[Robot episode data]
━━━━━━━━━━
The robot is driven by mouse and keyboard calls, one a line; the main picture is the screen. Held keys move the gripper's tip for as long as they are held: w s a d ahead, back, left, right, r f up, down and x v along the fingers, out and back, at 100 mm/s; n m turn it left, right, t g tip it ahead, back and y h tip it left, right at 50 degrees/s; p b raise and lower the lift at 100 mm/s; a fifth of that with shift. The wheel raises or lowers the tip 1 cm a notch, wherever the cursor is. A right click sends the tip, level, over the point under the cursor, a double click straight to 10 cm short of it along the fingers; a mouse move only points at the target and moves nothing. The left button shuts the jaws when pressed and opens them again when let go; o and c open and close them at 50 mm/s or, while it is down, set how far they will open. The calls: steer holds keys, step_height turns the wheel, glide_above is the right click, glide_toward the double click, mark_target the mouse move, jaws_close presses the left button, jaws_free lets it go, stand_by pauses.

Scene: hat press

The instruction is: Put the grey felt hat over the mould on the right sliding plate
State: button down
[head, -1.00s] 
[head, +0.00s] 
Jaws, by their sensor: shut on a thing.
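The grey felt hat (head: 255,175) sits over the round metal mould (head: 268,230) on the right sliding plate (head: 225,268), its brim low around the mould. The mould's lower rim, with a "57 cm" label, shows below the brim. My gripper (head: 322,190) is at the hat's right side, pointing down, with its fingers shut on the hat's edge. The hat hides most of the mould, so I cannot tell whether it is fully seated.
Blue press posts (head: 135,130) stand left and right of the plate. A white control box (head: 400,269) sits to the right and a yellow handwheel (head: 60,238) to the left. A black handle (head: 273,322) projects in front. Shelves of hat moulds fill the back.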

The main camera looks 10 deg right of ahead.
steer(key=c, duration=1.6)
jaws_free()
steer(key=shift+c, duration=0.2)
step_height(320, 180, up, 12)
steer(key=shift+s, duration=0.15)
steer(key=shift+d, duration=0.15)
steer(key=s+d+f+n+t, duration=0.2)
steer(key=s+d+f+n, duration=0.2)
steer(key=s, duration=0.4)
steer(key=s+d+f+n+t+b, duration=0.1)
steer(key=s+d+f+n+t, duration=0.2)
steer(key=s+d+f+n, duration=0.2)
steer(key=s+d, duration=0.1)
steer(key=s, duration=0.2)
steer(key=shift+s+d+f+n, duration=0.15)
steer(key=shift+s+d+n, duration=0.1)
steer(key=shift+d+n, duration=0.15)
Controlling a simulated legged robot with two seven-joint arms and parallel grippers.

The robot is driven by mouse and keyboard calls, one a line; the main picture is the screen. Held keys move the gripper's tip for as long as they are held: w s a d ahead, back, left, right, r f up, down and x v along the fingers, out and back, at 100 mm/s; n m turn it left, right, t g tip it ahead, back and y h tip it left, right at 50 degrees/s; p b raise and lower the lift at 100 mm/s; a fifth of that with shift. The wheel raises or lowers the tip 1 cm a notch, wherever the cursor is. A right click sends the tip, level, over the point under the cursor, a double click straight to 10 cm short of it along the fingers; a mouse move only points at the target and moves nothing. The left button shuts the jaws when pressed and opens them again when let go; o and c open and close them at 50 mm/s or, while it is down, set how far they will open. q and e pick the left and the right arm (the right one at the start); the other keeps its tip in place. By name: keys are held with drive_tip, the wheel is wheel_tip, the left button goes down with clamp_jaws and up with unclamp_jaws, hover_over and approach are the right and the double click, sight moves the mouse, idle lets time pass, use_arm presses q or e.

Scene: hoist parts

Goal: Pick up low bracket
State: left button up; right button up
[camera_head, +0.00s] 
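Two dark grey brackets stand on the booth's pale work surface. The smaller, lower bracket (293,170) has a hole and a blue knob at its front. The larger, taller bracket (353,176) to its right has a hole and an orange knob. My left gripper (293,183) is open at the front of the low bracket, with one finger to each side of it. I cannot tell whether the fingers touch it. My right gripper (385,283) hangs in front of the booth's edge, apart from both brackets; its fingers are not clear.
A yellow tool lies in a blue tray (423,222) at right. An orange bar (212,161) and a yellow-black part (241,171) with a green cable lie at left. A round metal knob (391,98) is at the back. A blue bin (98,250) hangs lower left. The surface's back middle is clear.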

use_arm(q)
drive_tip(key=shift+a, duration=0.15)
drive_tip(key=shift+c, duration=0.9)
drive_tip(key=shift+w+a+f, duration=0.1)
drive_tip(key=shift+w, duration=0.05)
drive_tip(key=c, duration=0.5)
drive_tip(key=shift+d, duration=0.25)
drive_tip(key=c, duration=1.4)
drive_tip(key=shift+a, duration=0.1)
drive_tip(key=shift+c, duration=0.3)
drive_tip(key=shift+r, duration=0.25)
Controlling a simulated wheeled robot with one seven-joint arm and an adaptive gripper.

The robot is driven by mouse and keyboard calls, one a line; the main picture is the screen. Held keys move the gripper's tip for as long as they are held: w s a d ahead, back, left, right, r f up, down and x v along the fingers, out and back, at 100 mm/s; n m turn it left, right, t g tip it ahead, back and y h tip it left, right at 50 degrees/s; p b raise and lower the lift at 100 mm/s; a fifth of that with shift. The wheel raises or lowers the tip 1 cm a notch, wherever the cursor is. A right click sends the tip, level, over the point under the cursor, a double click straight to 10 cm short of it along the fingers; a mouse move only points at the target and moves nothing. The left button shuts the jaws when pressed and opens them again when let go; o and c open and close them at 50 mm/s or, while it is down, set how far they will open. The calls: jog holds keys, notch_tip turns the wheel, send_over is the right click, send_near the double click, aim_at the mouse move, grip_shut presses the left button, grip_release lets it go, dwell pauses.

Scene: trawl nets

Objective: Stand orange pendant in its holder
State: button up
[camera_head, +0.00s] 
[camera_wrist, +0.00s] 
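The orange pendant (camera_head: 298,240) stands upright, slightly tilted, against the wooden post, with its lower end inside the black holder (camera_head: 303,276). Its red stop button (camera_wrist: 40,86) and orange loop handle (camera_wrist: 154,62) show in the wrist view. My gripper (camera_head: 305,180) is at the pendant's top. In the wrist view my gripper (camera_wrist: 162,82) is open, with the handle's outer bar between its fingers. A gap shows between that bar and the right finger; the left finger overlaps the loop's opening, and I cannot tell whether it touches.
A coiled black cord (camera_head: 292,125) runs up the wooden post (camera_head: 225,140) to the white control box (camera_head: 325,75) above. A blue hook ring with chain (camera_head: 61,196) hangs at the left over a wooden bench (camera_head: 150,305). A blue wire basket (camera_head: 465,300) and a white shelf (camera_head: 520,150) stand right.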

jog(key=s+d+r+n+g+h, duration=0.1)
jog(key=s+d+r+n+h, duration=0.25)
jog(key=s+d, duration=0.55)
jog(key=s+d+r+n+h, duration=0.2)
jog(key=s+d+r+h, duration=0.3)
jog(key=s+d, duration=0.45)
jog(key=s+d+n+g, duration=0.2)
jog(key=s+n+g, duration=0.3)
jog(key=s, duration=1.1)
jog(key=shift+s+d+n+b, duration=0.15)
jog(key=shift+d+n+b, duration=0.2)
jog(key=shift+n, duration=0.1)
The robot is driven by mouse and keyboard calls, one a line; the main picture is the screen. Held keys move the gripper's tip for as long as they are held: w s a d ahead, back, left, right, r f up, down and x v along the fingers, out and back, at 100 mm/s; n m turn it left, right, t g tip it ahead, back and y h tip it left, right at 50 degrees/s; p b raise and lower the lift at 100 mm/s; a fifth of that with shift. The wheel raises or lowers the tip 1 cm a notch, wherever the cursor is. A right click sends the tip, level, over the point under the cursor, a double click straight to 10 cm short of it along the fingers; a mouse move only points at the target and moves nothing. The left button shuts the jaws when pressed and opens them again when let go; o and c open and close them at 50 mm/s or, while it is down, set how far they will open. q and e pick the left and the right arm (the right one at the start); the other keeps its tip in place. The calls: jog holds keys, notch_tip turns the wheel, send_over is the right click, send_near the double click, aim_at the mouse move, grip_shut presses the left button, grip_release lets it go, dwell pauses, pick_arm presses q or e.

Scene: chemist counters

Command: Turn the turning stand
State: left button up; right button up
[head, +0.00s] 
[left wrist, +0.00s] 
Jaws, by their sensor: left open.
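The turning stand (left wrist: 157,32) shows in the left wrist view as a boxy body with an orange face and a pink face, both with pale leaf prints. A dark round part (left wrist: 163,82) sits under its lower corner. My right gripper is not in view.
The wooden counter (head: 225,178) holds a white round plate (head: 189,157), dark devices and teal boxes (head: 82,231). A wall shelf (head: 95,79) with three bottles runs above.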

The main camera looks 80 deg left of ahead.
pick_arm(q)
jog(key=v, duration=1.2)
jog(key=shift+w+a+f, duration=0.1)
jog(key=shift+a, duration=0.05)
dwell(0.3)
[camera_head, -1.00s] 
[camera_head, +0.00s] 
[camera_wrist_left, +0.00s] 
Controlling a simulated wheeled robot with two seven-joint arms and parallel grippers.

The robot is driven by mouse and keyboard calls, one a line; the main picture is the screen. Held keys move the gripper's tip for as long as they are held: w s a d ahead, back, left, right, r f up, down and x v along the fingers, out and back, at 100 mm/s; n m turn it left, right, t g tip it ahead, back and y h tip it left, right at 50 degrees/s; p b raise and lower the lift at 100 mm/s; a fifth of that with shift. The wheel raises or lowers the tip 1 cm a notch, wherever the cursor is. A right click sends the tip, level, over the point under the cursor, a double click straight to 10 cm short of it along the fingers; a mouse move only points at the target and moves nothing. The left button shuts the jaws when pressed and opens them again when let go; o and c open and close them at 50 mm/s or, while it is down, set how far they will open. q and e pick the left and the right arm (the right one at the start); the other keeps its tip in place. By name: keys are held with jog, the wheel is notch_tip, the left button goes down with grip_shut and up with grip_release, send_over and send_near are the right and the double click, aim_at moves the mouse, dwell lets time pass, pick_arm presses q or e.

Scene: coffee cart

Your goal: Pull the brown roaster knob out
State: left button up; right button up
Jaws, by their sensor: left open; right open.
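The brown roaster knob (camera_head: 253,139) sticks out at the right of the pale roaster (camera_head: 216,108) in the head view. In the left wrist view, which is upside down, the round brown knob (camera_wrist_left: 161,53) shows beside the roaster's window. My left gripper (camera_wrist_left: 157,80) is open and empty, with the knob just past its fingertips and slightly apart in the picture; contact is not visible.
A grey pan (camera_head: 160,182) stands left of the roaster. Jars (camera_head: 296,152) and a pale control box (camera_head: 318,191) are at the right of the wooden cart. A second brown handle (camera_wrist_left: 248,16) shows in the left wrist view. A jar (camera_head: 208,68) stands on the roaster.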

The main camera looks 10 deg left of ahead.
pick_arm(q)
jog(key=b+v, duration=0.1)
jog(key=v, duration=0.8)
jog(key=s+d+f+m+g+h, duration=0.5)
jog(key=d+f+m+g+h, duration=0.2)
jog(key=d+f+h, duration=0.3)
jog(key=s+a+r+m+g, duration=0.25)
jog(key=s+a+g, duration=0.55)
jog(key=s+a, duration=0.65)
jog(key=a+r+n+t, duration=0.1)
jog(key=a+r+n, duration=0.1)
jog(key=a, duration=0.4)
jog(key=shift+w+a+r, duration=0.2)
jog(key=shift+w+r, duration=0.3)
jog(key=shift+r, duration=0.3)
━━━━━━━━━━
WRITTEN PROBLEM:
Find all lines with "wheeled" in them and copy each one.

RESPONSE:
Controlling a simulated wheeled robot with one seven-joint arm and an adaptive gripper.
Controlling a simulated wheeled robot with two seven-joint arms and parallel grippers.

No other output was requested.